## EXERCISE INPUTS
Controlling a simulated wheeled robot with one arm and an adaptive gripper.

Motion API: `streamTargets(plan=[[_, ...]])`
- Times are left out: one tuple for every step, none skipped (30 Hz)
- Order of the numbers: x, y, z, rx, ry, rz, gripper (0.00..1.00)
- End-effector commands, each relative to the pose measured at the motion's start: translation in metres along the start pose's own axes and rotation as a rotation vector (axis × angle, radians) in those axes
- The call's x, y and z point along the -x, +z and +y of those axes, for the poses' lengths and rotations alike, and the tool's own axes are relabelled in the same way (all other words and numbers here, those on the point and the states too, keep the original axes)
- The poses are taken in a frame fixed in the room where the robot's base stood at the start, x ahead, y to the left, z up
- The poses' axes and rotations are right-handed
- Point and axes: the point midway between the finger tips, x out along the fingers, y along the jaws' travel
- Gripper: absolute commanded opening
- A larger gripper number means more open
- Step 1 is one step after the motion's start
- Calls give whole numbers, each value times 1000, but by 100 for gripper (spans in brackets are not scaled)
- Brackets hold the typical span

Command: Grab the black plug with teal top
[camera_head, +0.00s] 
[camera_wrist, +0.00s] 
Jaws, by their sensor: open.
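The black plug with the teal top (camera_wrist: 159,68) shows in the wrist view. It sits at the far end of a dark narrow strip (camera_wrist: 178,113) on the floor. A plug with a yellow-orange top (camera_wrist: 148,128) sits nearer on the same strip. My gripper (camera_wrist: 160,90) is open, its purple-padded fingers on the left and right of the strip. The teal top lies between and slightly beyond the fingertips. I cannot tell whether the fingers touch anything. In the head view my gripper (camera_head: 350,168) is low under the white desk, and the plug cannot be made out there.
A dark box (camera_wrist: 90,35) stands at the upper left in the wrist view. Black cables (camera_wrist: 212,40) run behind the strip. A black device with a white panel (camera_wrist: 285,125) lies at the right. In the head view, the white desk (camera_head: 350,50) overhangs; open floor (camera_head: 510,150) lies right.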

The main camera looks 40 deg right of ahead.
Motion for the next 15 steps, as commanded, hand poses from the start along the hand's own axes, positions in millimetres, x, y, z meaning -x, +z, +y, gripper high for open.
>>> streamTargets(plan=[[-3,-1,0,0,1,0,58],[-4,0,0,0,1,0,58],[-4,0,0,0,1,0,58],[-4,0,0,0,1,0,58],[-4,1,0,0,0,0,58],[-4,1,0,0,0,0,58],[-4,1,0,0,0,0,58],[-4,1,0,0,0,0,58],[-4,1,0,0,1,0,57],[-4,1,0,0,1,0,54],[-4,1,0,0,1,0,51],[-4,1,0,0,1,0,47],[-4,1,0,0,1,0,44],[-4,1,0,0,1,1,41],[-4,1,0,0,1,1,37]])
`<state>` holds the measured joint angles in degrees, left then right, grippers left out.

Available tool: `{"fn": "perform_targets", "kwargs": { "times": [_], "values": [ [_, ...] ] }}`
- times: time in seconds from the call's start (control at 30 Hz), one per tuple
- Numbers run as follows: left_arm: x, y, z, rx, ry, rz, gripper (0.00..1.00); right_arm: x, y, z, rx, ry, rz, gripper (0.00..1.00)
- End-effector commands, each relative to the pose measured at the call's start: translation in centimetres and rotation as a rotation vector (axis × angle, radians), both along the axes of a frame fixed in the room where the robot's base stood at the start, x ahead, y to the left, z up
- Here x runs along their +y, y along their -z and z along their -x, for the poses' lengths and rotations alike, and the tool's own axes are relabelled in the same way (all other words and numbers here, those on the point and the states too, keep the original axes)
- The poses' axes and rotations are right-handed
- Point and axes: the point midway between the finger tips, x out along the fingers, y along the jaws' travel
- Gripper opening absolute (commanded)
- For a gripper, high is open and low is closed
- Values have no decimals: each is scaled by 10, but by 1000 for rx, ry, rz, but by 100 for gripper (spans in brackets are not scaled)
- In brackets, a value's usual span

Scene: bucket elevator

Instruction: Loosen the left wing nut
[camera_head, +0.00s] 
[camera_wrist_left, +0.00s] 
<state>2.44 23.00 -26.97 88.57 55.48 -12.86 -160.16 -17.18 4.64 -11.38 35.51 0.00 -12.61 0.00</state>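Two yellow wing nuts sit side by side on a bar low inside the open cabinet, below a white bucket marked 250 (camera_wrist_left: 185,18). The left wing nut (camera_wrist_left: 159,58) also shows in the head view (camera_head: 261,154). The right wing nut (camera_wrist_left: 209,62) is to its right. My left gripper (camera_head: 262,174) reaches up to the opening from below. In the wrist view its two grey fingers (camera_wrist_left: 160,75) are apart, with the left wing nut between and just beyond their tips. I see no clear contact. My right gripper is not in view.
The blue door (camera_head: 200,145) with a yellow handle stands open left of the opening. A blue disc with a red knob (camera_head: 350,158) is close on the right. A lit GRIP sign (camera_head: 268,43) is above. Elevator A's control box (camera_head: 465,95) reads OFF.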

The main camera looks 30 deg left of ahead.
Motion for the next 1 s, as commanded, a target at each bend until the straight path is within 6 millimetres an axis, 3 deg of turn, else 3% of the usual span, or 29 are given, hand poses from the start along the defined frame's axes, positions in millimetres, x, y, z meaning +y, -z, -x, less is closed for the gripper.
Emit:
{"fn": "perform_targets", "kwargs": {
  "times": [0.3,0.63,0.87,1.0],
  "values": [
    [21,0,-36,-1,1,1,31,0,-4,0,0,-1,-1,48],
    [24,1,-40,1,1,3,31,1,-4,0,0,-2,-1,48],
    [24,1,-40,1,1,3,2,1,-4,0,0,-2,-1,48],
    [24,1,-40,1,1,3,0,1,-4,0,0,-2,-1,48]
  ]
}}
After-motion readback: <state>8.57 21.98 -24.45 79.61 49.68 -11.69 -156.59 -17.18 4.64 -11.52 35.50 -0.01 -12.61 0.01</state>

## WHAT TO PRODUCE
Repeat exactly, and only, the lines from the one containing "Motion for the next 15" through the one containing "- times: time", both included.

## WRITTEN RESPONSE
Motion for the next 15 steps, as commanded, hand poses from the start along the hand's own axes, positions in millimetres, x, y, z meaning -x, +z, +y, gripper high for open.
>>> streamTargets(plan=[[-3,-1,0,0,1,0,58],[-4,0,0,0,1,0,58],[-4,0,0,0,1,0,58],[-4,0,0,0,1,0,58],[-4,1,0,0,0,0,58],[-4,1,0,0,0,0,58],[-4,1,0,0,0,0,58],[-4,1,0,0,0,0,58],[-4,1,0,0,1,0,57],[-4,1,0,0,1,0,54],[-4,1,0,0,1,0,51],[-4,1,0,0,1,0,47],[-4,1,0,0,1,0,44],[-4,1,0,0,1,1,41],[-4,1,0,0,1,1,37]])
`<state>` holds the measured joint angles in degrees, left then right, grippers left out.

Available tool: `{"fn": "perform_targets", "kwargs": { "times": [_], "values": [ [_, ...] ] }}`
- times: time in seconds from the call's start (control at 30 Hz), one per tuple

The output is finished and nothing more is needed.